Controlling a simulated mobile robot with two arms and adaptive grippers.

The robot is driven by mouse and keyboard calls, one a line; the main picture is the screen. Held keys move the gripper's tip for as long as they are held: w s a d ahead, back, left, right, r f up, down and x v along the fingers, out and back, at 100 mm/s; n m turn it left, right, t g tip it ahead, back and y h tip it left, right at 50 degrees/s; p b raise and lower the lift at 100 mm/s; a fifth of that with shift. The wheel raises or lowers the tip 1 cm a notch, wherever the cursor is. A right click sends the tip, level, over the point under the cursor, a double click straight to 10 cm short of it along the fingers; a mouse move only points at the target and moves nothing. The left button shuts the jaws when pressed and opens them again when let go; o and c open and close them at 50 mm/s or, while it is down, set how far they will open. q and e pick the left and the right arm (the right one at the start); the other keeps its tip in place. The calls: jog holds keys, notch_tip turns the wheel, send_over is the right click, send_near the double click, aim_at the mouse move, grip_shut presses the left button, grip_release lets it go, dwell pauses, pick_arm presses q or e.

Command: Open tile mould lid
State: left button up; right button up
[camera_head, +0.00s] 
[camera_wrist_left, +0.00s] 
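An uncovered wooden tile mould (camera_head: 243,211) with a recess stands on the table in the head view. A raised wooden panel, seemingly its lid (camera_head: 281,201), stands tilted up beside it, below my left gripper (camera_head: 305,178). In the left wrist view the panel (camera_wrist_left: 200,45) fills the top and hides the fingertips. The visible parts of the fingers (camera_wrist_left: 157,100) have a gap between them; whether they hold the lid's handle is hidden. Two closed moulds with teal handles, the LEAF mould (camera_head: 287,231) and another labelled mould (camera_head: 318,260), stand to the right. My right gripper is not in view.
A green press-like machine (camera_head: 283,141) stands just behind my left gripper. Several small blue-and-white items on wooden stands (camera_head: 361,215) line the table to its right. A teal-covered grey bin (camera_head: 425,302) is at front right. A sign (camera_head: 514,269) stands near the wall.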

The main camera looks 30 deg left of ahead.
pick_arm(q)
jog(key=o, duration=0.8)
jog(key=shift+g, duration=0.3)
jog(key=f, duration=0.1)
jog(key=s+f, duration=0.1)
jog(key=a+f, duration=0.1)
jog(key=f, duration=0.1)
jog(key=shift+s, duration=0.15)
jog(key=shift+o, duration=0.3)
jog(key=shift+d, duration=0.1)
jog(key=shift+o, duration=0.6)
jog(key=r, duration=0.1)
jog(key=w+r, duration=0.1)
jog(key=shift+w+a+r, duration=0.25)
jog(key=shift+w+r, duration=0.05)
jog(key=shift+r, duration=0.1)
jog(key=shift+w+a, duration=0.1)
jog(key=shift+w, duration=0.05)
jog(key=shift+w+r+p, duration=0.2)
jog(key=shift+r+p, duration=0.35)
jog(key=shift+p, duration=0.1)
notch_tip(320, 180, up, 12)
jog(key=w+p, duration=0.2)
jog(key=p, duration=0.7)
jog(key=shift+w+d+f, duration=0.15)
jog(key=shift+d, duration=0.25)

----------

# DIRECTIVE:
What is the number of lines that hold the string "button"? Give it alone.

# CORRECT OUTPUT:
2